The 8mm collet is brand new as this is the first 8mm bit I have owned. But in order to verify this I have actually done some more testing:

Firstly, I removed the larger triton from the table and put the 20mm bit in the collet. I then inverted the router and protruded the bit just high enough to expose the visible shank. I got a dial caliper clamped to the router base and measured for runout. it's within 1 thou, so I am now certain it is not the runout of the actual collet/arbor.

I bored a few test holes with the larger router in the same manor, I screwed it to an oversized base plate and tightly clamped the base plate to the MDF, which was clamped to my MFT. I can't really see anything that about this set up that would yield such different results than others.

I have tried varying the motor speed and plunging speed with no real difference. The bit just seems to want to burn a lot, so I have to raise it back up to remove some loose chips and to reduce the heat before plunging back down, the hole clears in about 2-3 plunges, but it's a nasty result.

I should also mention that without the height lock on (for obvious reasons when plunging) I did notice a tiny amount of play in the smaller router, which I assumed may have been the cause, but the larger table mounted router has absolutely no detectable play in it whatsoever, probably because it has lived in the table since day one.

Should the bit be expected to cause burning quite this badly? I am running out of ideas on how to remove any more variables. I am running on the slowest speed but I can't work out why the holes aren't coming out clean.
 
How bad is the burning, and exactly what is it you are using for a work piece?

Can you make a short video of plunging a hole? It might reveal something???

I'm grasping for straws but have sold well over a hundred of these bits and never had anyone tell me they weren't happy. I have one myself that I use for demo's. It gets dirty pretty fast in certain materials and that can cause problems. Those problems start with burning and that never has a happy ending...

Tom
 
lasttoleave said:
...
I tried this, with three different brands/sizes of flush trim bits and they each came out inaccurate/unsuccessful. It also shaved the original holes ever so slightly towards one edge which meant my dogs were loose on the few holes I did test route.
...

In addition to runout, you would want to check the bit is normal to the face, and that the plunge is normal to the bottom face.
As the router also had a poor result there may be more than one thing happening.

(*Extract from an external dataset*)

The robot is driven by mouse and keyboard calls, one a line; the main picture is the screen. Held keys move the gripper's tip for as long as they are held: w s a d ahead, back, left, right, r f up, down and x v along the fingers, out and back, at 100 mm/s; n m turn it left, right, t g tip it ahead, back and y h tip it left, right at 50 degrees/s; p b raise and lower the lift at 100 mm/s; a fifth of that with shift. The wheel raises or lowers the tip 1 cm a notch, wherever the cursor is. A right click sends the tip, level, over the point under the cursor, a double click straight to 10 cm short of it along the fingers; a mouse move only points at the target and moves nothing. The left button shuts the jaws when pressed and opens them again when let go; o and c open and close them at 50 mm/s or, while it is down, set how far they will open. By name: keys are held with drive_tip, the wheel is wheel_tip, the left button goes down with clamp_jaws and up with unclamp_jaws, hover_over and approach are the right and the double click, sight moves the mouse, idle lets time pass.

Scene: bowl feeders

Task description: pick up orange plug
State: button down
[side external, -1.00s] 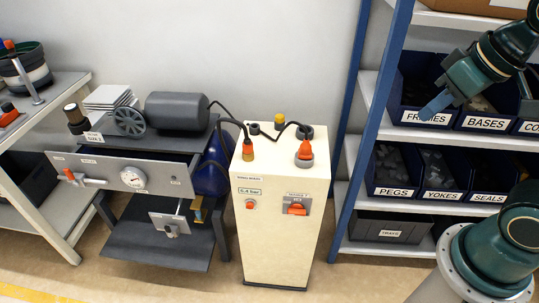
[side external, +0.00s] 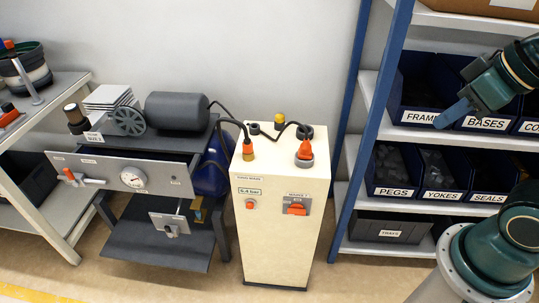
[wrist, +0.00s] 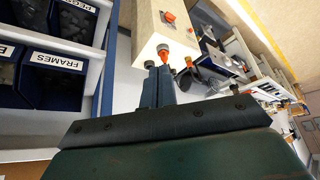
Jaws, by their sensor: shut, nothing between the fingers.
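Two orange plugs stand on top of the cream cabinet in the side view. The left plug (side external: 248,148) sits on a yellowish fitting, with a black hose at its top. The right plug (side external: 304,149) sits in a grey ring, with a black hose at its top. In the wrist view, one orange plug (wrist: 163,53) shows just beyond my fingertips and another (wrist: 188,62) to its right. My gripper (side external: 444,118) is shut and empty, in front of the shelf bins, well right of the cabinet. Its closed fingers also show in the wrist view (wrist: 159,72).
The cream cabinet (side external: 275,225) has a blue shelf post (side external: 372,130) to its right. Labelled bins, such as the BASES bin (side external: 485,123), fill the shelves. A grey bench with a pressure gauge (side external: 134,177) and a dark cylinder (side external: 176,110) stands left of the cabinet.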

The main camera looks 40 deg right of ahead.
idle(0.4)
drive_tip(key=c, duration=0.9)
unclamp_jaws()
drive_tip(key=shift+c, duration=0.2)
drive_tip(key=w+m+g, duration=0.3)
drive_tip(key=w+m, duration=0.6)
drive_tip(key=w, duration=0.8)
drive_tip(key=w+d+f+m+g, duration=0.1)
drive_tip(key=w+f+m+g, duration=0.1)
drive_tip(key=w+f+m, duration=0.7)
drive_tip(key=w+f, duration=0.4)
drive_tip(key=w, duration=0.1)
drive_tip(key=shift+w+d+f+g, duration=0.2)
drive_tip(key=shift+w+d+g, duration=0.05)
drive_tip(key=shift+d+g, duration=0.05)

If the "... ever so slightly towards one edge ..." changes when when the router is rotated 180 degress, then it is the co-linearity of the bit with the base & plunge.

Was the "Ever so slightly" tapered?
 
I have bored at least 600 holes with that the Festool bit, LS32, and my 1400.  All the holes were perfect.  You may want to check your router, using a dial indicator against shaft where the collet is inserted to check for bearing wear.
 
rst said:
I have bored at least 600 holes with that the Festool bit, LS32, and my 1400.  All the holes were perfect.
...

I was having a hard time finding the part # for the 8-mm shanked 20-mm bit.
 
Holmz said:
In addition to runout, you would want to check the bit is normal to the face, and that the plunge is normal to the bottom face.
As the router also had a poor result there may be more than one thing happening.

If the "... ever so slightly towards one edge ..." changes when when the router is rotated 180 degress, then it is the co-linearity of the bit with the base & plunge.

Was the "Ever so slightly" tapered?

I think I might have explained that situation poorly, but I was trying to copy an existing MFT top and I was routing with a template flush trim bit. I set the height of the router so that the bearing was exactly halfway into the template hole, and I was finding that the exposed cutter just shaved template enough to notice.

I have put the longest bit I have in and used a square on the base and checked at various angles but it all seems to be dead square, I've also used that bit to trim some hardwood and the results were dead square as well which would rule out any serious misalignment between the base and bit.

I've now tried the 20mm bit on 18mm MDF and 12mm plywood that the clamping sub base was made from, all have similar results with both routers.

Tom Bellemare said:
How bad is the burning, and exactly what is it you are using for a work piece?

Can you make a short video of plunging a hole? It might reveal something???

I'm grasping for straws but have sold well over a hundred of these bits and never had anyone tell me they weren't happy. I have one myself that I use for demo's. It gets dirty pretty fast in certain materials and that can cause problems. Those problems start with burning and that never has a happy ending...

Tom

The burning is quite severe but it helps if I plunge in short bursts, but this seems to exaggerate the ridges on the internal face.

I don't think its the bit, and I can't really change much about the placement of the router itself which leaves inaccuracies of the router and its plunging action. I have a friend who owns the OF 1010. Do you think its large enough to cope with this job? Or would I really need to try and find an OF1400 to test this properly.

I noticed the bit gets nasty quickly in mdf but I've been cleaning it between tests.
 
Tom Bellemare said:
The 1010 should handle it.

Tom

Thanks, I'll take the bit over soon and see how it handles it. Do you happen to know from yours or customer experience whether the 20mm hinge boring bit creates holes suitable for qwas/precision dogs or if it consistently leaves them oversize at 20.2mm?

 
'Sorry, but I don't know the answer to that. Perhaps a question for Steve Adams (Qwas). He seems to have pretty intimate knowledge of just how his products perform in various applications.

Tom
 
lasttoleave said:
...but it helps if I plunge in short bursts, but this seems to exaggerate the ridges on the internal face.
...

Are the ridges the full circumference? or they only 1/2 around?
 
Set the router on its slowest speed and plunge as fast as you can in one go. See if that makes a different sized hole and eliminates the burning.
 
When I make my holes in MDF, I make my plunges one continuous plunge, adjusting the speed depending on bit size.  Even when metal machining, with the rigidness associated with that type work there is ridging, probably not as pronounced, but none the less present.  In metal working precise holes are made oversize and then reamed to final size.  Try slowing the speed, adjusting plunge rate and making a continuous plunge.